As a nation, we urgently need to concentrate our energies on a response to China that is equal to the task. Small-scale policy experiments and tinkering across multiple government agencies are unlikely to prevent the next 5G debacle or to yield the next industry-spawning invention. Some of the models cited as alternative approaches—such as creating additional Advanced Research Project Agencies—were greeted with just as much skepticism when they were first proposed. Tellingly, entities such as the energy-focused ARPA-E are now regularly seen as successes.

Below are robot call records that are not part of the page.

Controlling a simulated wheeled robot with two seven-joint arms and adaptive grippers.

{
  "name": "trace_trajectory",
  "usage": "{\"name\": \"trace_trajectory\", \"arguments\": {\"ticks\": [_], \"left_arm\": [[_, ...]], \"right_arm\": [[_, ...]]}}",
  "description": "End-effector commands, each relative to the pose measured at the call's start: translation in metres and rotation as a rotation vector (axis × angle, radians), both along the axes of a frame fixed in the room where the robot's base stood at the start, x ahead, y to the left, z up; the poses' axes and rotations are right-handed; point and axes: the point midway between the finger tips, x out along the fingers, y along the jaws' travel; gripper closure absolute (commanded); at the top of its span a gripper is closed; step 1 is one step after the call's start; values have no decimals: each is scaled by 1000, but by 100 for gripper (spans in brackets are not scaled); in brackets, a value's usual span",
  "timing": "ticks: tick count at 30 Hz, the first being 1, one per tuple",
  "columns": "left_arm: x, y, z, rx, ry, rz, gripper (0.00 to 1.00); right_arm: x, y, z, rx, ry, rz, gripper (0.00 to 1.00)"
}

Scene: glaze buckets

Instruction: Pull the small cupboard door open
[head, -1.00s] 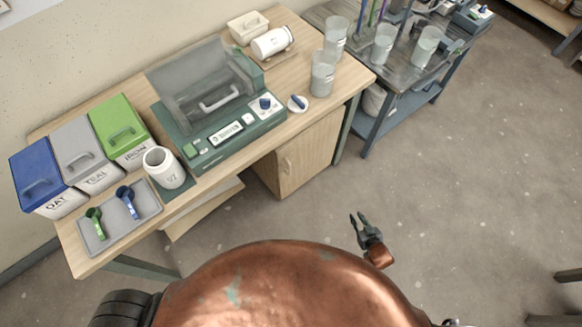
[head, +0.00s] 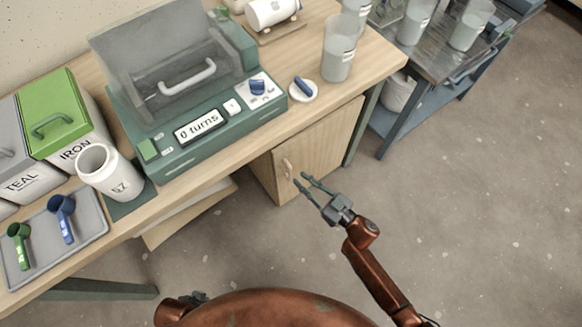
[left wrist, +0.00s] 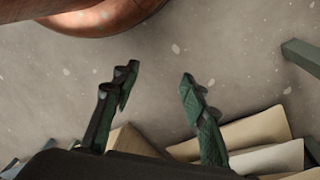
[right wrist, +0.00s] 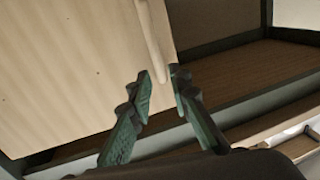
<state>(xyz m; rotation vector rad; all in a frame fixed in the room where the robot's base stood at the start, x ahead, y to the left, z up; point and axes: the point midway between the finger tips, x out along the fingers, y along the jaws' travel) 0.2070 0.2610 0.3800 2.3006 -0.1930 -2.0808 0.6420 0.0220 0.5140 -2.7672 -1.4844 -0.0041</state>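The small wooden cupboard (head: 325,145) stands under the workbench, and its door looks shut. A pale upright bar handle (head: 287,168) is near the door's left edge. My right gripper (head: 301,182) is open in front of the door, its fingertips close to the handle. In the right wrist view the handle (right wrist: 151,35) runs down towards the gap between the fingertips (right wrist: 160,78); I cannot tell whether they touch it. My left gripper (left wrist: 157,82) is open and empty, low over the floor; in the head view it is mostly hidden behind my body.
The workbench (head: 215,160) carries a green machine (head: 190,150) with a raised clear lid, a white jar (head: 105,172), a grey tray (head: 85,238) and a glass beaker (head: 338,60). A bench leg stands right of the cupboard. Floor (head: 470,220) to the right is clear.

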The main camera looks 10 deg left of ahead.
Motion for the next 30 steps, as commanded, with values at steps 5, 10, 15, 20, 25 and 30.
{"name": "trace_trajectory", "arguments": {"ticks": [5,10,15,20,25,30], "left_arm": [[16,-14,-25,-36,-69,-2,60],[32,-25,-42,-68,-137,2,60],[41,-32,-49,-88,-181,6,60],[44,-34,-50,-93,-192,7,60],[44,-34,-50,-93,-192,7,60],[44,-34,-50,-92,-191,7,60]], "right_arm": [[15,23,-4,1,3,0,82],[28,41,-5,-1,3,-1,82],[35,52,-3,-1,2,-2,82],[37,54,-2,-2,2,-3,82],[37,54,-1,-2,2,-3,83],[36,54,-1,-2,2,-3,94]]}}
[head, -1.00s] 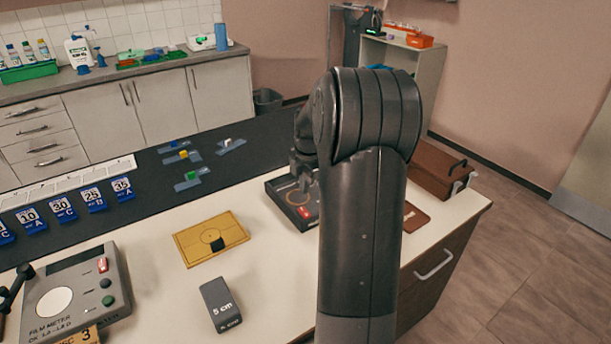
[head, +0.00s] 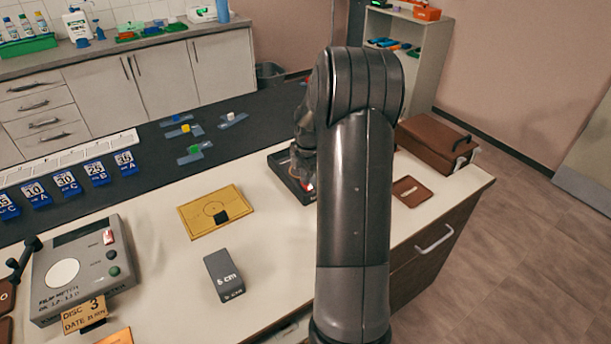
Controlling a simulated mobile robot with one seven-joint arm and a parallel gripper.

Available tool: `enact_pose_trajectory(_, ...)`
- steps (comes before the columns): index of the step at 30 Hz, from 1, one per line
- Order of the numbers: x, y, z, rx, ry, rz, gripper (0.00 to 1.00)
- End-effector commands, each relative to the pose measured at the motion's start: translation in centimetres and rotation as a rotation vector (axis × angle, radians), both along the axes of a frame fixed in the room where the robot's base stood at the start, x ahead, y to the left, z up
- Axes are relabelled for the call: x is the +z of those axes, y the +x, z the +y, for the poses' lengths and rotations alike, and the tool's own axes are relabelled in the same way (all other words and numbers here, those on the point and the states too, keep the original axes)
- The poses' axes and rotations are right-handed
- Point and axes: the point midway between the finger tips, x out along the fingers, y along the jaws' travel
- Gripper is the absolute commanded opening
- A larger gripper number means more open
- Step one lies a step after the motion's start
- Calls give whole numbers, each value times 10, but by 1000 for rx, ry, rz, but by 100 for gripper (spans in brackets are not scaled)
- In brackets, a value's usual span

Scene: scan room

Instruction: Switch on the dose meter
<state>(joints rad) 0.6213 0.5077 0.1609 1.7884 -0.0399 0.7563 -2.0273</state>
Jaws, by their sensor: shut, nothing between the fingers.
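A black, low, tray-like unit (head: 279,166) lies on the white bench top, left of my arm. A small red part shows at its front right. No label on it can be read, so I cannot tell if it is the dose meter. My gripper (head: 303,180) reaches down over this unit, shut and empty, and covers much of it. Its fingertips are mostly hidden, so contact is unclear. A grey box marked FILM METER (head: 82,270) stands at the left, with a pale round disc, a red switch and a green button.
A yellow plate (head: 205,199) and a grey 5 cm block (head: 224,276) lie on the bench. A brown case (head: 425,148) and a brown tag (head: 411,190) are right of my arm. Blue numbered markers (head: 66,183) stand at left.

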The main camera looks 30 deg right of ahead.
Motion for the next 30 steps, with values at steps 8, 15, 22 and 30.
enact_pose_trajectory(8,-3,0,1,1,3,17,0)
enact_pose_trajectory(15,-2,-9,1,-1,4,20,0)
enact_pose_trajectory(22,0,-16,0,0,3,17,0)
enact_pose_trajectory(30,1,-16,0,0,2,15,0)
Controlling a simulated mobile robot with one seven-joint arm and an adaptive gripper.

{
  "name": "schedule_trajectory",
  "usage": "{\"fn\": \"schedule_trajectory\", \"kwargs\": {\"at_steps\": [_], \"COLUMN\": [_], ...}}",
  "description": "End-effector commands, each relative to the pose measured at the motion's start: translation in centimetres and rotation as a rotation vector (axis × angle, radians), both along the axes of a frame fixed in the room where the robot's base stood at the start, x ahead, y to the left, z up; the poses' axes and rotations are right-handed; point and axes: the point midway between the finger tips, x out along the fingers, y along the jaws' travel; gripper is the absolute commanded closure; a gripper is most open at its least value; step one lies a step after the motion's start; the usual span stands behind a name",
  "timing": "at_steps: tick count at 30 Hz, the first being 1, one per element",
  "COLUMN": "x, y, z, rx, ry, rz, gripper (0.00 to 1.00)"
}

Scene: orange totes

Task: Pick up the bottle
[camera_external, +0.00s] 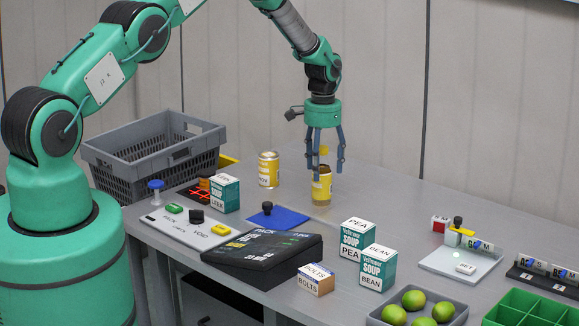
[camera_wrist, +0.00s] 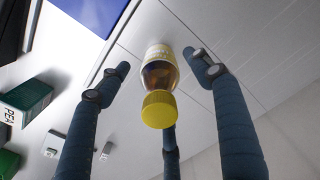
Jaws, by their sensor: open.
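The bottle (camera_external: 321,187) is amber with a yellow label and stands upright on the grey table. In the wrist view the bottle (camera_wrist: 159,75) shows its yellow cap toward the camera, between my blue fingers. My gripper (camera_external: 325,166) points straight down above the bottle, with its three fingers apart around the bottle's upper part. In the wrist view my gripper (camera_wrist: 157,70) is open, and gaps show between the fingers and the bottle. The fingers partly hide the bottle's top in the external view.
A yellow can (camera_external: 268,170) stands left of the bottle. A blue mat (camera_external: 279,218), a black sloped panel (camera_external: 262,257) and soup boxes (camera_external: 357,239) are nearer the front. A grey crate (camera_external: 151,150) is at the left.

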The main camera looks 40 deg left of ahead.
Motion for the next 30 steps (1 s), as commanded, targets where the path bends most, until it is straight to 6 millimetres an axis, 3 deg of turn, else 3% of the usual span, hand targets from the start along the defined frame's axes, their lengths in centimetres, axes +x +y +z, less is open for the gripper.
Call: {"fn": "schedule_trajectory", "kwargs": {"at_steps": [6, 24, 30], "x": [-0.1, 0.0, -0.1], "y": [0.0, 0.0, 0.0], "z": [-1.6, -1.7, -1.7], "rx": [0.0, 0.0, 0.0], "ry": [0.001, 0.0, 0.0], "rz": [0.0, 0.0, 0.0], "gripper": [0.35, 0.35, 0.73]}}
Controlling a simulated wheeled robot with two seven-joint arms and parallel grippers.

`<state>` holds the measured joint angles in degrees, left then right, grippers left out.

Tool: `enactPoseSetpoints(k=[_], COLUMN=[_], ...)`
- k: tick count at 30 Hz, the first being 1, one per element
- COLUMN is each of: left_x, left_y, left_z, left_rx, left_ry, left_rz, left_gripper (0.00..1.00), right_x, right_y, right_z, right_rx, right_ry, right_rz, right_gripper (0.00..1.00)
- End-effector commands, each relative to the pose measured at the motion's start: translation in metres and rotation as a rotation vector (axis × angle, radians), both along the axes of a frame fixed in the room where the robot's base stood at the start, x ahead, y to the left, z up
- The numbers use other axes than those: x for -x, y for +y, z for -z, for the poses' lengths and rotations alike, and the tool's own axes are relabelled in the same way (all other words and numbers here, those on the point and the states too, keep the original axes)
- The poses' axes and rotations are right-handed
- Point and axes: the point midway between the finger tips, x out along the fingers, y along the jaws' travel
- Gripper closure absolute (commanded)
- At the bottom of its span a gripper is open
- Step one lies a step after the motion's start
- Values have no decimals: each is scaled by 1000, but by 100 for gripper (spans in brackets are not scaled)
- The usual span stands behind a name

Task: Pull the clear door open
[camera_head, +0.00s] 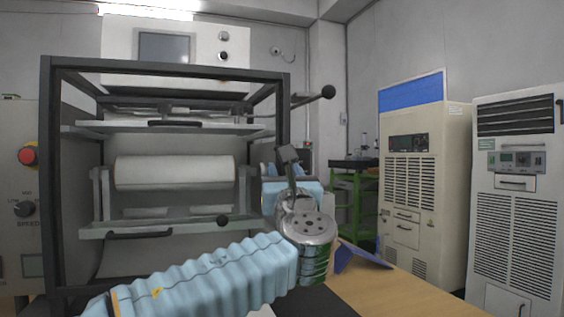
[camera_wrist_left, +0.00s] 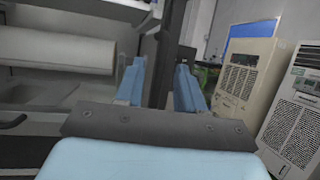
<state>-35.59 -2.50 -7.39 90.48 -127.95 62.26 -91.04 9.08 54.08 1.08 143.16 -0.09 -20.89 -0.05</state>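The clear door is see-through, so I make it out mainly by the dark square frame (camera_head: 165,68) at the front of the machine on the left of the head view. The frame's right post (camera_head: 284,115) also shows in the wrist view (camera_wrist_left: 169,50). My left gripper (camera_head: 279,169) is at this post, low on its right side. In the wrist view its two blue fingers (camera_wrist_left: 160,78) are apart, with the dark post showing between them. I cannot tell whether they touch it. My right gripper is not in view.
Inside the machine are a white roller (camera_head: 174,172) and metal bars. A wooden table (camera_head: 395,290) with a blue folded object (camera_head: 360,257) lies to the right. Two cabinets (camera_head: 412,180) (camera_head: 515,205) stand beyond.

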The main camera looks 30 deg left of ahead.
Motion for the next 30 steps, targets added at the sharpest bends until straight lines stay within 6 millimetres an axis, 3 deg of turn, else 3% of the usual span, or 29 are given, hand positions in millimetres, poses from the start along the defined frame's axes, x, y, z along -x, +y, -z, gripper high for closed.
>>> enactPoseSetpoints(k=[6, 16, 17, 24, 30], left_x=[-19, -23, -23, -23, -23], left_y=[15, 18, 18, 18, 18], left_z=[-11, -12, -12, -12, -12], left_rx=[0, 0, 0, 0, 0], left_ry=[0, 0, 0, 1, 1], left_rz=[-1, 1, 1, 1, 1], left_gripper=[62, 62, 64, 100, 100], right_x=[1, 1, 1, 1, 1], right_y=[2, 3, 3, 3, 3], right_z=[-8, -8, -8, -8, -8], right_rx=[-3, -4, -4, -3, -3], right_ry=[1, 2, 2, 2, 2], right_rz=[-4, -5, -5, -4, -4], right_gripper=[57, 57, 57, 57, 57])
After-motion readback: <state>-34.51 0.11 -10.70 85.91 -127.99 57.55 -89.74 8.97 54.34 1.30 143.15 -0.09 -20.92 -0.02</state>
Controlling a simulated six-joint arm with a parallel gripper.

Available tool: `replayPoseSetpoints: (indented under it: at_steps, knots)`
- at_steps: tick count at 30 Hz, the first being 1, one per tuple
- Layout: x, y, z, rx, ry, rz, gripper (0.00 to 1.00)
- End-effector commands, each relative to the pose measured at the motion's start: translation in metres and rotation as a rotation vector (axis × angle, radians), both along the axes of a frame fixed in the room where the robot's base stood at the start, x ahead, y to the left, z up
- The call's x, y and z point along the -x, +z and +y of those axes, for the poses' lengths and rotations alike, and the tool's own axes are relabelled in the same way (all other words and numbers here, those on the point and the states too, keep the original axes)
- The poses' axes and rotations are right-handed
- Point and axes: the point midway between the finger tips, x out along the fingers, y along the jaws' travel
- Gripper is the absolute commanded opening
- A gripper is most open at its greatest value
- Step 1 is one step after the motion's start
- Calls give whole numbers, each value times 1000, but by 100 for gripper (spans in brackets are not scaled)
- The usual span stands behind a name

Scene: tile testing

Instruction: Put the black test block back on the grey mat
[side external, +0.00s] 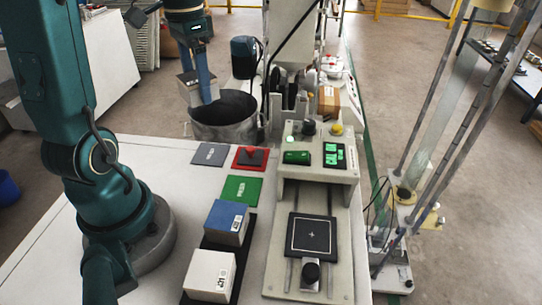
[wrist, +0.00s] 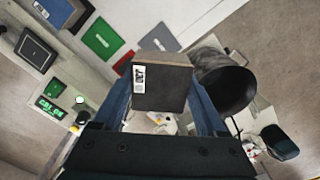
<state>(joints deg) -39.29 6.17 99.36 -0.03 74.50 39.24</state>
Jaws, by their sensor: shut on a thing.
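My gripper (side external: 198,84) is shut on the black test block (side external: 187,86), with a blue finger on either side. In the wrist view my gripper (wrist: 164,100) holds the block (wrist: 160,88), which shows a dark face, a brownish side and a white label. The block is in the air near the rim of a dark round bin, at the back left in the side view. The grey mat (side external: 210,154) lies flat and bare at the table's far edge. The mat (wrist: 159,39) also shows clear of the block in the wrist view.
The dark bin (side external: 226,118) stands just beyond the table. A red mat (side external: 238,164) with a red-and-black thing on it and a green mat (side external: 241,190) lie beside the grey mat. Blue (side external: 226,222) and white (side external: 209,276) blocks stand nearer. A test machine (side external: 318,172) stands right.

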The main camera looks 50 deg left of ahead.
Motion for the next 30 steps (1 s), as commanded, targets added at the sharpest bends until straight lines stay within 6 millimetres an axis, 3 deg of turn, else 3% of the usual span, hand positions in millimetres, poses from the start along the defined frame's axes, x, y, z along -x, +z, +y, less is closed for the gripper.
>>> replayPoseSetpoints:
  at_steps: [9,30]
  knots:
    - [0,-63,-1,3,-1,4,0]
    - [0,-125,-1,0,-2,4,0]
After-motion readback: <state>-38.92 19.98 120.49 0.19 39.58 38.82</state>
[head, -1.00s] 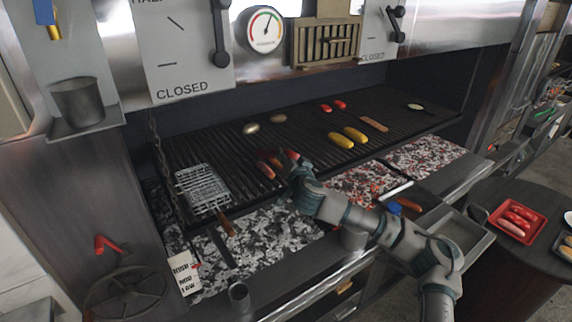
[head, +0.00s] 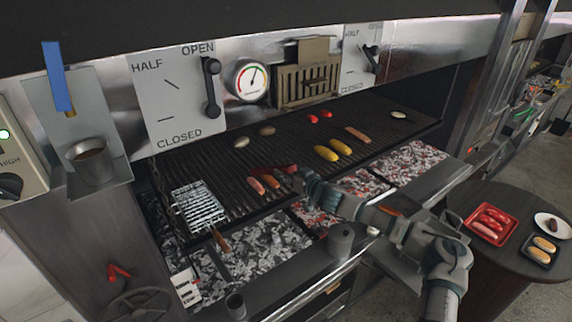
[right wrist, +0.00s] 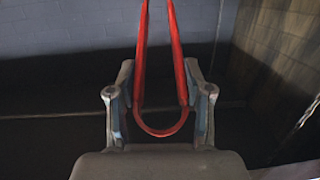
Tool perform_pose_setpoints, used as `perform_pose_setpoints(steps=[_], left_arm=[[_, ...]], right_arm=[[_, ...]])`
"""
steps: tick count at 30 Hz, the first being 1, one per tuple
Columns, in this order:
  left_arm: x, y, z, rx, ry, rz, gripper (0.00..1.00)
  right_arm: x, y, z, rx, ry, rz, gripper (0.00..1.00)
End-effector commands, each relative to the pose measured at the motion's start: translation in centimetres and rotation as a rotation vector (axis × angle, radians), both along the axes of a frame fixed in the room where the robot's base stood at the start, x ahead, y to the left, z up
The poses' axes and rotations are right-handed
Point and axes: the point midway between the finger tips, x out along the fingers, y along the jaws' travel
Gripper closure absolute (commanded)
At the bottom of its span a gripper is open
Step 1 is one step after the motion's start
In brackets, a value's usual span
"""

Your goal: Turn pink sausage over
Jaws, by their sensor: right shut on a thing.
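A pink sausage (head: 257,186) lies on the dark grill grate (head: 225,155) in the head view, left of two more reddish sausages (head: 270,181). My right gripper (head: 303,177) is just right of this group, over the grate's front edge. It is shut on red tongs (head: 286,168), whose tips lie close to the sausages. I cannot tell whether the tongs touch any of them. In the right wrist view the bent end of the red tongs (right wrist: 160,132) sits between the fingers of my right gripper (right wrist: 160,95). My left gripper is not in view.
Yellow corn cobs (head: 326,153), a brown sausage (head: 357,134) and small red items lie farther back on the grate. A wire basket (head: 197,207) is at its left. Coals (head: 270,245) lie below. A red tray (head: 491,223) of sausages stands on the round side table.

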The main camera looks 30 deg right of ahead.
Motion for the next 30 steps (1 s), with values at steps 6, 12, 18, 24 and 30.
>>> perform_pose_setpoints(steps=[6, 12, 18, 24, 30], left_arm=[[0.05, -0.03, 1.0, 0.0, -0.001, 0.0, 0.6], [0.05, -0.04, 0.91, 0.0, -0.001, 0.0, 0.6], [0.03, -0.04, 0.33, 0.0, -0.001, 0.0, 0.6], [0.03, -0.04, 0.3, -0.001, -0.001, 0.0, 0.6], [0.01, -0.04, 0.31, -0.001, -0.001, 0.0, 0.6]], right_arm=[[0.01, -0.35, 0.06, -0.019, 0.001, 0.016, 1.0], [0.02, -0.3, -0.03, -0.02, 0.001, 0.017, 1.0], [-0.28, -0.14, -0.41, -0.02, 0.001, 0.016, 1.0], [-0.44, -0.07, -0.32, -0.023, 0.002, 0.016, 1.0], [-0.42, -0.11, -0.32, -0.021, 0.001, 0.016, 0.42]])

Putting together Science, the Endless Frontier 75 years ago, Vannevar Bush drew on his experience during World War II, but proposed something entirely novel—a federal agency with a unique structure that would fund university research to meet broad national needs. Like him, we need to be informed by history, not hamstrung by it. Of course, aspects of Bush’s vision were ultimately rejected, but if the whole concept had been shelved because it diverged from prior models, where would we be now? Those at universities who feared an influx of federal funding as too radical a shift now look timid rather than wise, even if some of their specific concerns had merit.
The Endless Frontier bill builds on what was best and most lasting in Bush’s vision while acknowledging where it may have fallen short. It is practically an axiom in science policy circles that some of Bush’s thinking was off the mark or no longer makes sense. Critics note that research and development is not a linear process; that the scientific community’s agenda can be too insular; that sometime to meet national needs, research needs to actually focus directly on those needs. Yet those critiques seem to vanish now that a proposal is being offered to expand the agency that grew out of Bush’s report so it can address those very weaknesses.
The United States is facing a kind of technological competition that it hasn’t encountered since becoming a world leader. The nation will not succeed if it tries to compete by changing as little as possible and reveling in past achievements.